The Earth Times
BOOK REVIEW
New book tries to illustrate the horrors of the Auschwitz camps
By ERIN TROWBRIDGE(c) Earth Times News Service
Witness: Images of Auschwitz Illustrations by David Olere
Text by Alexandre Oler
WestWind Press
North Richland Hills, Texas, 1998
112 pages
$36.00 hardcover
Those who survived the Holocaust say that to even attempt to describe or convey the absolute horror of Nazi Germany’s treatment of European Jews is impossible. The terror defies words and pictures. Yet few question the necessity of documenting the histories in whatever medium possible so that the ones who died will not be forgotten, the ones who killed will not think themselves absolved and the ones who survived will not feel that their life is without meaning.
“Witness: Images of Auschwitz” is David Olere and Alexandre Oler’s contribution to the growing catalogue of Holocaust testimony. David Olere was one of a handful of prisoners to survive the war who actually worked in the crematoria and gas chambers of Auschwitz. These workers, called Sonderkommando, endured one of the cruelest forms of punishment: collecting and disposing of the collapsed bodies of those who had been gassed in the Auschwitz “showers.” The typical life-span of the Sonderkommando ranged from a few hours to a few weeks.
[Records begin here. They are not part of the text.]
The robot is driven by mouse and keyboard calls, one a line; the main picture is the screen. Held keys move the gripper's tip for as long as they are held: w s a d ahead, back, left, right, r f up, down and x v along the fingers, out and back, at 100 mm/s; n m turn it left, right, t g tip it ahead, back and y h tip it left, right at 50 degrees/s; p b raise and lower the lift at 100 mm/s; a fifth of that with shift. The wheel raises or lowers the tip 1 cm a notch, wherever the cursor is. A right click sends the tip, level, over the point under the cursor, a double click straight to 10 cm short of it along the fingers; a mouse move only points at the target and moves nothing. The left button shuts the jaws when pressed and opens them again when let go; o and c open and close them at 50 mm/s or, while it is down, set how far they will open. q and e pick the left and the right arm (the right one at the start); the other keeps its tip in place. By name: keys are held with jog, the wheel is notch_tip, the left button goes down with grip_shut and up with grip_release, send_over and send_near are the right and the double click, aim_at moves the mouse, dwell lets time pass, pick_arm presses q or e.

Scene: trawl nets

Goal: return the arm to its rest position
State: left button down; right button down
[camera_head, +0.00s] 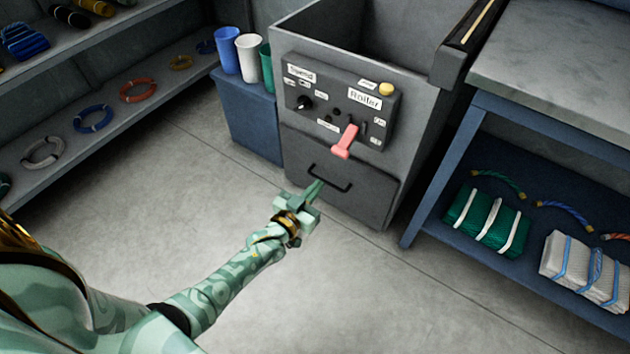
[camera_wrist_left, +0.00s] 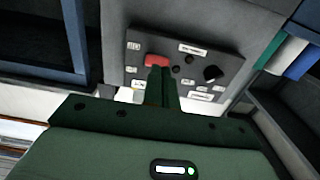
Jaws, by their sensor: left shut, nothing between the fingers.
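My left gripper (camera_head: 315,188) is stretched out in front of the grey machine (camera_head: 415,150), near the dark handle (camera_head: 330,178) on its lower front. Its fingers are shut with nothing between them. They also show shut in the left wrist view (camera_wrist_left: 160,88), pointing at the machine's control panel (camera_wrist_left: 185,70). In the head view the panel (camera_head: 335,105) carries labels, a black knob (camera_head: 304,102), a yellow button (camera_head: 386,89) and a red lever (camera_head: 345,141) that hangs down. I cannot tell whether the fingertips touch the handle. My right gripper is not in view.
A blue cabinet (camera_head: 248,115) with blue, white and green cups stands left of the machine. A blue-framed bench (camera_head: 560,75) with folded nets (camera_head: 486,221) below is at the right. Shelves with rope rings (camera_head: 93,118) line the left. The grey floor (camera_head: 350,290) is clear.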

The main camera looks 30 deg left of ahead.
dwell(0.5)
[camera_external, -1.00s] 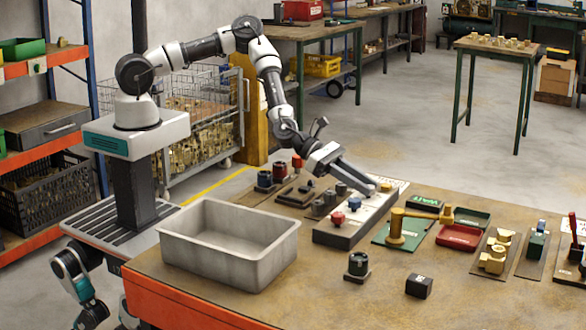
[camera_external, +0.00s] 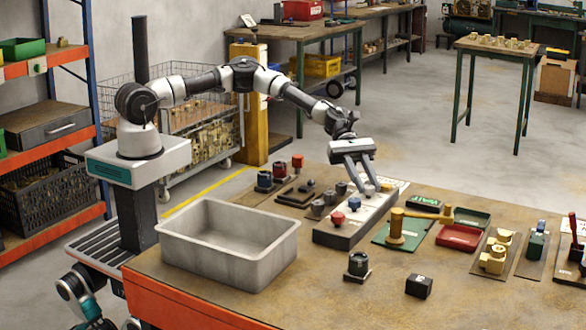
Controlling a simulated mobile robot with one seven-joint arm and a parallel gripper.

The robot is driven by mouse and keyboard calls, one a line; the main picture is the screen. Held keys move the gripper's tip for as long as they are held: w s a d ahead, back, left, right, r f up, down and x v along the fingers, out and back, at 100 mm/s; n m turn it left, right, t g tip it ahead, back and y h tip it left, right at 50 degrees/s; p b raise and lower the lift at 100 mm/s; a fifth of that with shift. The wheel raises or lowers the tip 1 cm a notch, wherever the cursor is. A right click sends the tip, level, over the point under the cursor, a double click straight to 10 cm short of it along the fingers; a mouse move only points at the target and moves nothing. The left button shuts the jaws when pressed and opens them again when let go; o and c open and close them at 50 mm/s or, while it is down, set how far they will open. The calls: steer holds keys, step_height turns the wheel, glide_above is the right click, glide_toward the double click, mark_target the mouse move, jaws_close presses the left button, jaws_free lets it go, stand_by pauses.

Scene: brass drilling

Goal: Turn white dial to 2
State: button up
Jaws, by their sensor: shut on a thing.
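The dial panel (camera_external: 372,207) is a long block with a pale top on the workbench. A red dial (camera_external: 338,218) is at its near end and a blue dial (camera_external: 354,203) is behind it. The white dial (camera_external: 369,191) is farther along the panel, small and partly covered by my fingers. My gripper (camera_external: 366,188) points down over the panel, with its fingers on either side of the white dial, shut on it. The dial's number marks are too small to read.
A grey bin (camera_external: 230,250) stands at the bench's left. A brass mallet-like piece (camera_external: 397,228) stands on a green plate just right of the panel. Dark knobs (camera_external: 318,208) sit close on the panel's left. A black block (camera_external: 419,286) lies at the front.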

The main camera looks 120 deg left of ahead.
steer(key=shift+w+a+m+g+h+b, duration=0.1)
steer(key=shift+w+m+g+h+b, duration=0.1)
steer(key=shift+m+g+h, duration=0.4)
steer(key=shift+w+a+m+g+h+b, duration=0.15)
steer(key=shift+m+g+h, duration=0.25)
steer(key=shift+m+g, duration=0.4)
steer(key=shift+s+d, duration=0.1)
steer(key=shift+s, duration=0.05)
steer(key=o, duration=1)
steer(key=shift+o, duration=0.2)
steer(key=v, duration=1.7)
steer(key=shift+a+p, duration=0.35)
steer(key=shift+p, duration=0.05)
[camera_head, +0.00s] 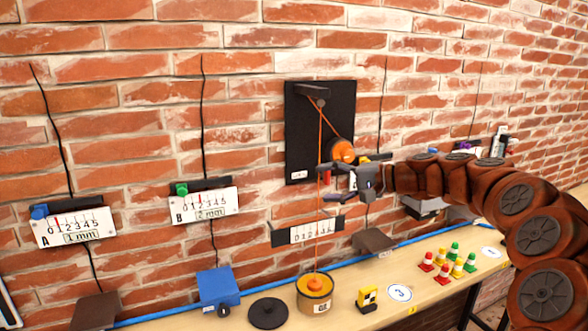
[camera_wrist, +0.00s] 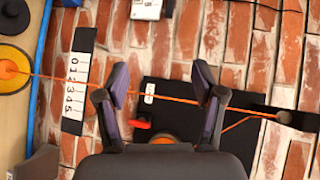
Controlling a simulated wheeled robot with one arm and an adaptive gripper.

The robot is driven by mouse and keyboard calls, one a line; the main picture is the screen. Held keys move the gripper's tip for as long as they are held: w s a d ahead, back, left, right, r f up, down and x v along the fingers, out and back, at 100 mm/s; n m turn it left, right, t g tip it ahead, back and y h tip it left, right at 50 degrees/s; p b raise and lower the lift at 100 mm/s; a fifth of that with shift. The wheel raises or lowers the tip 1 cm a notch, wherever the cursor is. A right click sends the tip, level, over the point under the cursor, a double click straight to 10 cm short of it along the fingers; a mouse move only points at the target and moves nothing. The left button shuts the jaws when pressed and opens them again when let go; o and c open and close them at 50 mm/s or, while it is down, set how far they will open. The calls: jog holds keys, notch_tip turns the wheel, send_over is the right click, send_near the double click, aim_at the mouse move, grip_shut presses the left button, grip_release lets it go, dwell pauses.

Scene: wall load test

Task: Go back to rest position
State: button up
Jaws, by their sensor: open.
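My gripper (camera_head: 338,168) is open in front of the black wall panel (camera_head: 302,130). In the wrist view my gripper (camera_wrist: 160,84) has its two fingers spread apart. An orange cord (camera_head: 319,215) runs down from a pulley arm at the panel's top to an orange-topped weight (camera_head: 315,290) on the table. In the wrist view the cord (camera_wrist: 70,82) crosses the gap between the fingers; I cannot tell whether it touches them. An orange round knob or reel (camera_head: 343,150) sits on the panel just behind my gripper, partly hidden by it.
The table (camera_head: 440,289) below holds a blue block (camera_head: 219,290), a black disc (camera_head: 268,313), a yellow-black marker block (camera_head: 368,297) and several coloured pegs (camera_head: 441,273). Scales A (camera_head: 74,228) and B (camera_head: 204,206) hang on the brick wall at left. A lower scale (camera_head: 307,233) stands behind the cord.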

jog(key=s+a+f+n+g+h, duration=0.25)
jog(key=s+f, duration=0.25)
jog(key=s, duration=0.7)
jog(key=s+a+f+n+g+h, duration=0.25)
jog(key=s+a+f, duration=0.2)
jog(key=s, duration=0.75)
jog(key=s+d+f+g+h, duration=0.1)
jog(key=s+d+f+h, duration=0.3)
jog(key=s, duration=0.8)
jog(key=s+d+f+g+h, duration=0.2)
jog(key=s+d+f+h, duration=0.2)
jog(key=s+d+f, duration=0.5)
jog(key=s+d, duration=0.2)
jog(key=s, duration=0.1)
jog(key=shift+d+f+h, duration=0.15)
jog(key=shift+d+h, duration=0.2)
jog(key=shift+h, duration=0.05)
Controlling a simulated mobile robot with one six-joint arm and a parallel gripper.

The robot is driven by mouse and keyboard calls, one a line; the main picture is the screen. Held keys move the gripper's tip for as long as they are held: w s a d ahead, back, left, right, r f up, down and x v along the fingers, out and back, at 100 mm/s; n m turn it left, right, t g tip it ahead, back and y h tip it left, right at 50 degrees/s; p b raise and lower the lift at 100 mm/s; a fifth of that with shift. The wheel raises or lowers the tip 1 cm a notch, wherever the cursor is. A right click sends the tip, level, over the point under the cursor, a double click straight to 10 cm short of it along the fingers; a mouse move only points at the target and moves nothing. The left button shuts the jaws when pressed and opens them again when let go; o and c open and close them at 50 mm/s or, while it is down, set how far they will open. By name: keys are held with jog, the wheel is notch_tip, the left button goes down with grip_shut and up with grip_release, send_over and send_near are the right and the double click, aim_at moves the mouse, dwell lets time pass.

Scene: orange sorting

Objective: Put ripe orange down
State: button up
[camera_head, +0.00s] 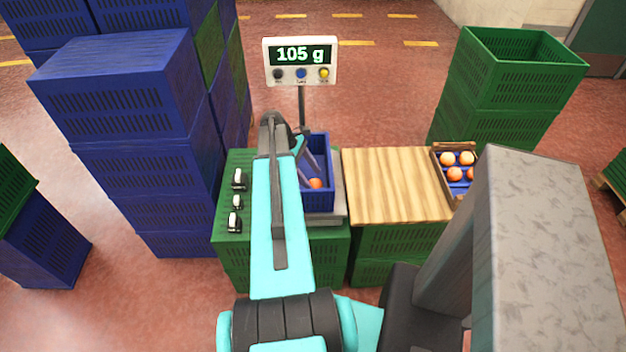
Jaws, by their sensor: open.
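One orange (316,183) lies in a blue crate (319,202) on the weighing scale (340,212). My gripper (309,175) reaches down into this crate and is open, with its fingers close beside the orange. My arm partly hides the gripper and the crate's left side, so I cannot tell whether a finger touches the fruit. The scale's display (300,61) reads 105 g.
A wooden board (390,185) to the right is bare. Beyond it a tray (436,165) holds several oranges. Tall blue crate stacks (140,170) stand left, and green crates (500,110) stand back right. Small black-and-white items (237,201) lie left of the scale.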

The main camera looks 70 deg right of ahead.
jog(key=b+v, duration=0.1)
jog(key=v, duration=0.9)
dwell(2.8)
David Olere, a Jewish artist from Poland, was arrested in 1943 in France and sent to Auschwitz for two years, until the war’s end in 1945. The 48 illustrations in “Witness” constitute the only known visual record of what actually went on within the crematoria and other places that no photographer entered until after the war. The text has been carefully recreated by Alexandre Oler, the illustrator’s son, based on his father’s experiences.
“David Olere is the only artist in the world who survived working in the crematorium of Auschwitz-Birkenau with the will and talent to deliver a visual and accurate testimony,” writes Serge Klarsfeld, a war-crimes investigator, in the foreword to “Witness.” He adds that the artist’s son “offers his altogether realistic and poetic comments about his father’s work.”
[…]
The illustrations, in their absolute accuracy, defy reason in their impact. A painfully despondent blue drawing of men sitting, heads bowed, packing long tresses of blonde curls into sacks is shot through with a white light emanating from a window behind the prisoners, assuring the reader that this illustration in its dark, murky colors is not a nightmare imagined. The reality, the light of day, bears down upon their bowed heads. Gruesome pictures showing the grotesque experiments prisoners were subjected to by Nazi doctors leave little doubt as to the absolute barbarity of Mengele and his cohorts.
“Witness: Images of Auschwitz” is not an easy book. Its contents demand consideration of the darkest or, perhaps, most banal characteristics of humanity that allowed the Nazis to kill, the Jews to die and the millions to stand by silently without raising a word of protest. Though the reality the book imparts is nothing less than brutal, it bears terrifying witness to one of the most extreme experiences suffered through the Holocaust. It may not let the reader sleep peacefully, but it ensures that the memory of the six million slain Jews will also not be easily forgotten. Perhaps accomplishing the most crucial and traumatic task a survivor could be asked to carry out. “Witness,” above all else, bespeaks courage in its telling.